While on the plane heading back to Florida for spring break, I found myself aimlessly browsing through the saved documents on my laptop. That is how I stumbled upon something that I had tried to block from my memory, as a form of post-traumatic self-defense: my “College Apps” folder.
This month marks one year since submitting my deposit for the first semester at UD. I remember thinking how annoyed I was that there were so many supplemental essays, at least one for every school. Everyone warns you about the Common App essay: “finish it over the summer,” they say, “that way you won’t be stressed come fall.” Yeah, right. I did that, expecting be in the clear, only to realize that there was a lot more to it than that. Every supplemental prompt was distinct and intriguing, and required lots of time and energy.
Prepared to cringe at my own naiveté, I read through my essays one by one. Some were completely embarrassing (for goodness sake, I even said “UDel” in one! I wouldn’t have accepted me!) while others were still kind of relevant.
One question asked applicants to summarize what makes UD special in two sentences. My response: “UD is the ideal place to continue to hone my skills as a critical thinker and leader in order to best serve my community, country, and world. The opportunities and advantages that are available at UD are exceptional, with the resources of a university and the community spirit of a tightly knit school.”
Besides the groan-worthy clichés, I’m pleased to report that this claim has pretty much held up. To be perfectly honest, UD was not my first choice or my dream school. I always imagined myself at a small liberal arts school in the woods somewhere cold and remote. Somehow, I ended up at the complete opposite, but now I couldn’t possibly envision being anywhere else. Even though it sounds like cheesy glossy pamphlet rhetoric, those two sentences are absolutely correct. Just one year of being at this university has made possible all sorts of opportunities and experiences.
A second supplemental question asked students write about what they expect college life to be like.
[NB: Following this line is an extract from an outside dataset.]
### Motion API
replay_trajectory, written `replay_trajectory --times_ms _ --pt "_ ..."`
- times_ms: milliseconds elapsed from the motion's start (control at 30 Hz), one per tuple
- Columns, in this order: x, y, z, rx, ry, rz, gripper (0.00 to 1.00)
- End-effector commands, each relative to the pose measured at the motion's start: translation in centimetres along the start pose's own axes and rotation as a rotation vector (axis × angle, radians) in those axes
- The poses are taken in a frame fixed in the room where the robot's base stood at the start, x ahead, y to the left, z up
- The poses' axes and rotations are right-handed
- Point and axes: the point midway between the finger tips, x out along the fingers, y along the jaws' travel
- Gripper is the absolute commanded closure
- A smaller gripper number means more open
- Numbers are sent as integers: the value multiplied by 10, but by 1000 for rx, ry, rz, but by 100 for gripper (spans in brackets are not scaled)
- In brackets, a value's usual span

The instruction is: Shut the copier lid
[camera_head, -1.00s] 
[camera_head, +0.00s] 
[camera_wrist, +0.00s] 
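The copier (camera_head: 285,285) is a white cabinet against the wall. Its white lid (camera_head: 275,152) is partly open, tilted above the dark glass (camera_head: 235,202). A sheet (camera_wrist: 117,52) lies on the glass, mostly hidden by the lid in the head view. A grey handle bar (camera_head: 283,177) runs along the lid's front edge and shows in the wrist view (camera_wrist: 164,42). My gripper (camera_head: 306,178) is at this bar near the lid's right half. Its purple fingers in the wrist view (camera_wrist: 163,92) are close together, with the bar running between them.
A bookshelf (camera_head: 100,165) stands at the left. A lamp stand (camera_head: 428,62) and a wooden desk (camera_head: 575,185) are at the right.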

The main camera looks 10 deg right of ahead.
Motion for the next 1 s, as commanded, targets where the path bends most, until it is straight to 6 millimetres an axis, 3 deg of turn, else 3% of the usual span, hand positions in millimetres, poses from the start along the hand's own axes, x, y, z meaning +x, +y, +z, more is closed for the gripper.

I wrote about going outside of my comfort zone and trying new things. (My ridiculously small comfort zone does not even deserve to be called a “zone.” Really, it’s more of a compact area of solid ground maybe just barely large enough for me to fit both feet.)
Here’s what I said: “The past year has been spent in anticipation of college—where I’ll fit in, what will be difficult to acclimate to, what will make me happiest. And I’ve realized that to be comfortable, I’ll need to branch out of my comfort zone. Communicating with new people, living in a new and unfamiliar environment, and taking challenging courses will all be things that will require adjusting and courage, but nevertheless are experiences that am excited to have.”
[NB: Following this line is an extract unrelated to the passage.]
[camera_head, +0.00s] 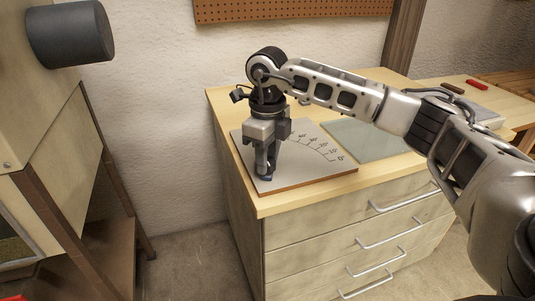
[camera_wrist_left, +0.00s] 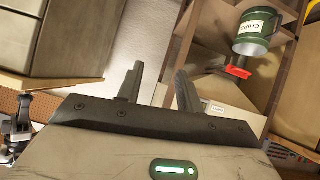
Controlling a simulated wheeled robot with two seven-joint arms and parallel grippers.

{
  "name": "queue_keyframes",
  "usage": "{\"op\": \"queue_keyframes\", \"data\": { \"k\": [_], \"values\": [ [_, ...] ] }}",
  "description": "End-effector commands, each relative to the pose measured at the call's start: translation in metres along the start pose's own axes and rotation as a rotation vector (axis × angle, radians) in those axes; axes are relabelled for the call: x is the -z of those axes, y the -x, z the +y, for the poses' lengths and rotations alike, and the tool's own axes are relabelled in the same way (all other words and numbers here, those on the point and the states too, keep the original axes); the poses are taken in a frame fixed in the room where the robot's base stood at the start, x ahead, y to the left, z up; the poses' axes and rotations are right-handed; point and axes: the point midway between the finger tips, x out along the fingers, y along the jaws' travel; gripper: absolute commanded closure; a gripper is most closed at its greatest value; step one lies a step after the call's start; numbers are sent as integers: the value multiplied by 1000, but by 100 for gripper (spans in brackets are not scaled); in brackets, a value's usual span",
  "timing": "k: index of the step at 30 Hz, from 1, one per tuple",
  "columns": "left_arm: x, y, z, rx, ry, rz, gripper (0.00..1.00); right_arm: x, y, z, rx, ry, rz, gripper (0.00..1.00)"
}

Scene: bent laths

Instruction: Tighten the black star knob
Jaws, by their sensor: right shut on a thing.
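A white board with a printed angle scale (camera_head: 325,170) lies on the wooden cabinet top. My right gripper (camera_head: 266,172) points down at the board's left part, near the scale's centre. It is shut on something there. The black star knob is hidden by the fingers, so its shape cannot be made out; the grip's place fits it. My left gripper (camera_wrist_left: 158,82) shows in the left wrist view, its two dark fingers apart with nothing between them. It is away from the board.
A grey-green mat (camera_head: 365,140) lies right of the board. The cabinet (camera_head: 330,235) has several drawers with bar handles. A red object (camera_head: 477,85) lies at the back right. In the left wrist view, a green container (camera_wrist_left: 254,32) and a red object (camera_wrist_left: 238,72) show near shelves.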

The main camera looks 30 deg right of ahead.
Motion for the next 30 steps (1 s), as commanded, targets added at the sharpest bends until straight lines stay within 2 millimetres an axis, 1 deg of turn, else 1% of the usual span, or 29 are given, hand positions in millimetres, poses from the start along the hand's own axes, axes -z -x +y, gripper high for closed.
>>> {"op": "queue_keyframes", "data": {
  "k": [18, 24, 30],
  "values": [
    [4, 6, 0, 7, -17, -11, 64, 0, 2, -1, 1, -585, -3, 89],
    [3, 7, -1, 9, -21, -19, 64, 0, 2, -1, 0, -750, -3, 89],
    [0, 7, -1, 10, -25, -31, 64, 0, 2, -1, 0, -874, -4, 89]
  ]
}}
The verdict: totally true. Although by most people’s standards I haven’t done anything earth-shatteringly bold, I like to think I’ve changed for the better. A year ago, the prospect of having to interview strangers would have been panic-inducing. Now, I do it weekly as a reporter for The Review, and even though I still get occasional jitters, it has become much easier, maybe even fun. The new environment has pushed me to expand that growing comfort zone inch by inch.
Without the people, this year would not have been nearly as good. I don’t care if it’s cheesy; I would scream it from the rooftops: I have met some of the best people here.
(I mean, if you asked me a year ago, I definitely couldn’t have predicted seeing Joe Biden give a speech at a building where I go to English class everyday.)
In my application, I said: “Something that I am most excited about for college is to be around people who are like-minded in their passion to learn, but diverse in perspective, background and goals. I hope that college will be a place where people genuinely care about their education, and are excited and inspired to learn more about the world around them.”
Friends from home who are now high school seniors are beginning to hear back from (and get accepted into!) their dream schools. I still remember that moment, opening my own first acceptance letter. It feels like all your hard work has really, finally paid off and that letter is something tangible you now can show for it. It feels really good to be watching from the other side. I can’t wait to see if their applications hold true, too.